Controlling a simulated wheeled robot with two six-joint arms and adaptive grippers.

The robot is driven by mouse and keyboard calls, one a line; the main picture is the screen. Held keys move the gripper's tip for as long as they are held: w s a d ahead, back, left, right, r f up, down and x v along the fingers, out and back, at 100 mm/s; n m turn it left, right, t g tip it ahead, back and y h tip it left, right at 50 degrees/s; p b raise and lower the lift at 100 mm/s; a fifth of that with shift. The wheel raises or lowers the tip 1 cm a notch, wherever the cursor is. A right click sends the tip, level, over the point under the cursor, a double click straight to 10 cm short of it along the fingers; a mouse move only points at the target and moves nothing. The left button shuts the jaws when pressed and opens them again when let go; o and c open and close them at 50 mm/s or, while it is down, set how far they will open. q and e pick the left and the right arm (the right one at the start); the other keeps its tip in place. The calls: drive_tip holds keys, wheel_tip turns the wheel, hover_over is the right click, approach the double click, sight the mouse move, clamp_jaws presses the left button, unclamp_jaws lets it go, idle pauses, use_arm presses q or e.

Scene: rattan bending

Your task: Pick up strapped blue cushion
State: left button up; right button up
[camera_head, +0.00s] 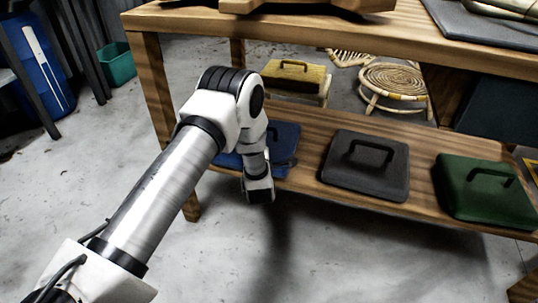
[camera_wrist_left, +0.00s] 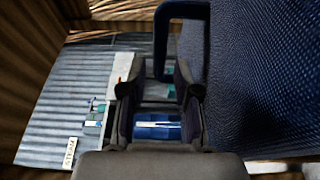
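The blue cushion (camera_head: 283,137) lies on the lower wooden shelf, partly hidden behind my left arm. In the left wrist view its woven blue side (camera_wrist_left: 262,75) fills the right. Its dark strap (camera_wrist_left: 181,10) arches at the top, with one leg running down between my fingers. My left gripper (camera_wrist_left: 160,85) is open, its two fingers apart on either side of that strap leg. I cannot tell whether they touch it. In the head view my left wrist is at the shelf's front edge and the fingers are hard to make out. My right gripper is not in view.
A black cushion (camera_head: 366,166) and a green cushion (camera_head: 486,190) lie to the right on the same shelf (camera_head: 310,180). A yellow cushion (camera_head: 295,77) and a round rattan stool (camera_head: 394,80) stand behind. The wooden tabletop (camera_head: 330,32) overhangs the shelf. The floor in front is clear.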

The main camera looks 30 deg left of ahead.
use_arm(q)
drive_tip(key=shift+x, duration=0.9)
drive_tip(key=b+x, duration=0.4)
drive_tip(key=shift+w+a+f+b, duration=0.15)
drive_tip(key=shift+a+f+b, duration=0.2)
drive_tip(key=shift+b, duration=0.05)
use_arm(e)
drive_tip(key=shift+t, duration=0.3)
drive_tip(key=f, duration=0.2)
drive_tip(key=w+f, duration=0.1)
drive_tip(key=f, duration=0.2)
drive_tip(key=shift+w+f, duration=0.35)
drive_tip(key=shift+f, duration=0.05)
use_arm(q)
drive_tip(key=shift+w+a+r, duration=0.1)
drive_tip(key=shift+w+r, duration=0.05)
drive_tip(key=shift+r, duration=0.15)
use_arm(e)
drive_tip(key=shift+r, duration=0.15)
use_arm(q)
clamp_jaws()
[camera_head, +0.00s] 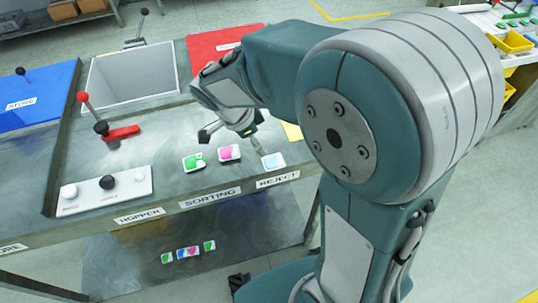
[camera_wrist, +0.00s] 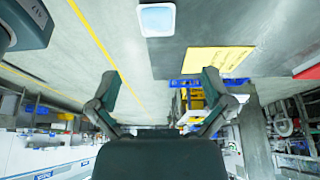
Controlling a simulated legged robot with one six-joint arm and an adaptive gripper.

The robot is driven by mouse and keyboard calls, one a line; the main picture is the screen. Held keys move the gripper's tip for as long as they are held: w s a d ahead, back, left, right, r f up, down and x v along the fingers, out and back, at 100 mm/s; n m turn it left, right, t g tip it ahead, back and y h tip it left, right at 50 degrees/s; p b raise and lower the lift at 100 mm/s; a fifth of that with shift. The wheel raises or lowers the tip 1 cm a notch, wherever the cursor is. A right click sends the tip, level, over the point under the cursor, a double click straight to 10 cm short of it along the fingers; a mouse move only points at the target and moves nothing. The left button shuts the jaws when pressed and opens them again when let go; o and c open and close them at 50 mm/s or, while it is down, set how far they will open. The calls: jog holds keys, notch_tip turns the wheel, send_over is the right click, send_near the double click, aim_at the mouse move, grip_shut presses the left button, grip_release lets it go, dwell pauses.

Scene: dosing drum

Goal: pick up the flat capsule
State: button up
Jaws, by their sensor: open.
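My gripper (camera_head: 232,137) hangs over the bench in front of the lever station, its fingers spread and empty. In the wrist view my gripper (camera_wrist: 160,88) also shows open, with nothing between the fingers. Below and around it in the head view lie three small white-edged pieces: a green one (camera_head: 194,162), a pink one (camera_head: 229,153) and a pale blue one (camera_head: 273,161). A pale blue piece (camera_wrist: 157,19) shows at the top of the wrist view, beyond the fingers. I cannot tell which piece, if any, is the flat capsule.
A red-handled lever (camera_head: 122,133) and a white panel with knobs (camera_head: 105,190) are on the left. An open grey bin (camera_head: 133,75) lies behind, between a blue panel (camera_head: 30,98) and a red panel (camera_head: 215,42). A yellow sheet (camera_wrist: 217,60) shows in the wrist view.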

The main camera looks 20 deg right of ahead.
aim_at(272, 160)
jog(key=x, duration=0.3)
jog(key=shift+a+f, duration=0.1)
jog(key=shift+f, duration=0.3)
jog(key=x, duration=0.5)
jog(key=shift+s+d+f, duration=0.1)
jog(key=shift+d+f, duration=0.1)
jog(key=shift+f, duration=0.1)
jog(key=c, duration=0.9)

========

*THE TASK*. Your task is to reproduce all of the material exactly. The pictures stay out.

*RESPONSE FOR THIS EXERCISE*.
Controlling a simulated wheeled robot with two six-joint arms and adaptive grippers.

The robot is driven by mouse and keyboard calls, one a line; the main picture is the screen. Held keys move the gripper's tip for as long as they are held: w s a d ahead, back, left, right, r f up, down and x v along the fingers, out and back, at 100 mm/s; n m turn it left, right, t g tip it ahead, back and y h tip it left, right at 50 degrees/s; p b raise and lower the lift at 100 mm/s; a fifth of that with shift. The wheel raises or lowers the tip 1 cm a notch, wherever the cursor is. A right click sends the tip, level, over the point under the cursor, a double click straight to 10 cm short of it along the fingers; a mouse move only points at the target and moves nothing. The left button shuts the jaws when pressed and opens them again when let go; o and c open and close them at 50 mm/s or, while it is down, set how far they will open. q and e pick the left and the right arm (the right one at the start); the other keeps its tip in place. The calls: drive_tip holds keys, wheel_tip turns the wheel, hover_over is the right click, approach the double click, sight the mouse move, clamp_jaws presses the left button, unclamp_jaws lets it go, idle pauses, use_arm presses q or e.

Scene: rattan bending

Your task: Pick up strapped blue cushion
State: left button up; right button up
[camera_head, +0.00s] 
[camera_wrist_left, +0.00s] 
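The blue cushion (camera_head: 283,137) lies on the lower wooden shelf, partly hidden behind my left arm. In the left wrist view its woven blue side (camera_wrist_left: 262,75) fills the right. Its dark strap (camera_wrist_left: 181,10) arches at the top, with one leg running down between my fingers. My left gripper (camera_wrist_left: 160,85) is open, its two fingers apart on either side of that strap leg. I cannot tell whether they touch it. In the head view my left wrist is at the shelf's front edge and the fingers are hard to make out. My right gripper is not in view.
A black cushion (camera_head: 366,166) and a green cushion (camera_head: 486,190) lie to the right on the same shelf (camera_head: 310,180). A yellow cushion (camera_head: 295,77) and a round rattan stool (camera_head: 394,80) stand behind. The wooden tabletop (camera_head: 330,32) overhangs the shelf. The floor in front is clear.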

The main camera looks 30 deg left of ahead.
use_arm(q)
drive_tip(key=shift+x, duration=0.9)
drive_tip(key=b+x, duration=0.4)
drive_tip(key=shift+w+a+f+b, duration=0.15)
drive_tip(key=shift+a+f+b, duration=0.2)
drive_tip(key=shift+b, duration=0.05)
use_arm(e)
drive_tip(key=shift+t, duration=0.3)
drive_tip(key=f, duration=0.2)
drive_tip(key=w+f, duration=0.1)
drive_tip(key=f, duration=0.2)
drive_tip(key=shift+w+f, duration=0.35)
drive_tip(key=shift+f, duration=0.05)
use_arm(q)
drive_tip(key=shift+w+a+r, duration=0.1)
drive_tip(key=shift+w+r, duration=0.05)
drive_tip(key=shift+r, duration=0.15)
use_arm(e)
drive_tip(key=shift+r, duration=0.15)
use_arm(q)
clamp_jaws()
[camera_head, +0.00s] 
[camera_wrist, +0.00s] 
Controlling a simulated legged robot with one six-joint arm and an adaptive gripper.

The robot is driven by mouse and keyboard calls, one a line; the main picture is the screen. Held keys move the gripper's tip for as long as they are held: w s a d ahead, back, left, right, r f up, down and x v along the fingers, out and back, at 100 mm/s; n m turn it left, right, t g tip it ahead, back and y h tip it left, right at 50 degrees/s; p b raise and lower the lift at 100 mm/s; a fifth of that with shift. The wheel raises or lowers the tip 1 cm a notch, wherever the cursor is. A right click sends the tip, level, over the point under the cursor, a double click straight to 10 cm short of it along the fingers; a mouse move only points at the target and moves nothing. The left button shuts the jaws when pressed and opens them again when let go; o and c open and close them at 50 mm/s or, while it is down, set how far they will open. The calls: jog holds keys, notch_tip turns the wheel, send_over is the right click, send_near the double click, aim_at the mouse move, grip_shut presses the left button, grip_release lets it go, dwell pauses.

Scene: dosing drum

Goal: pick up the flat capsule
State: button up
Jaws, by their sensor: open.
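My gripper (camera_head: 232,137) hangs over the bench in front of the lever station, its fingers spread and empty. In the wrist view my gripper (camera_wrist: 160,88) also shows open, with nothing between the fingers. Below and around it in the head view lie three small white-edged pieces: a green one (camera_head: 194,162), a pink one (camera_head: 229,153) and a pale blue one (camera_head: 273,161). A pale blue piece (camera_wrist: 157,19) shows at the top of the wrist view, beyond the fingers. I cannot tell which piece, if any, is the flat capsule.
A red-handled lever (camera_head: 122,133) and a white panel with knobs (camera_head: 105,190) are on the left. An open grey bin (camera_head: 133,75) lies behind, between a blue panel (camera_head: 30,98) and a red panel (camera_head: 215,42). A yellow sheet (camera_wrist: 217,60) shows in the wrist view.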

The main camera looks 20 deg right of ahead.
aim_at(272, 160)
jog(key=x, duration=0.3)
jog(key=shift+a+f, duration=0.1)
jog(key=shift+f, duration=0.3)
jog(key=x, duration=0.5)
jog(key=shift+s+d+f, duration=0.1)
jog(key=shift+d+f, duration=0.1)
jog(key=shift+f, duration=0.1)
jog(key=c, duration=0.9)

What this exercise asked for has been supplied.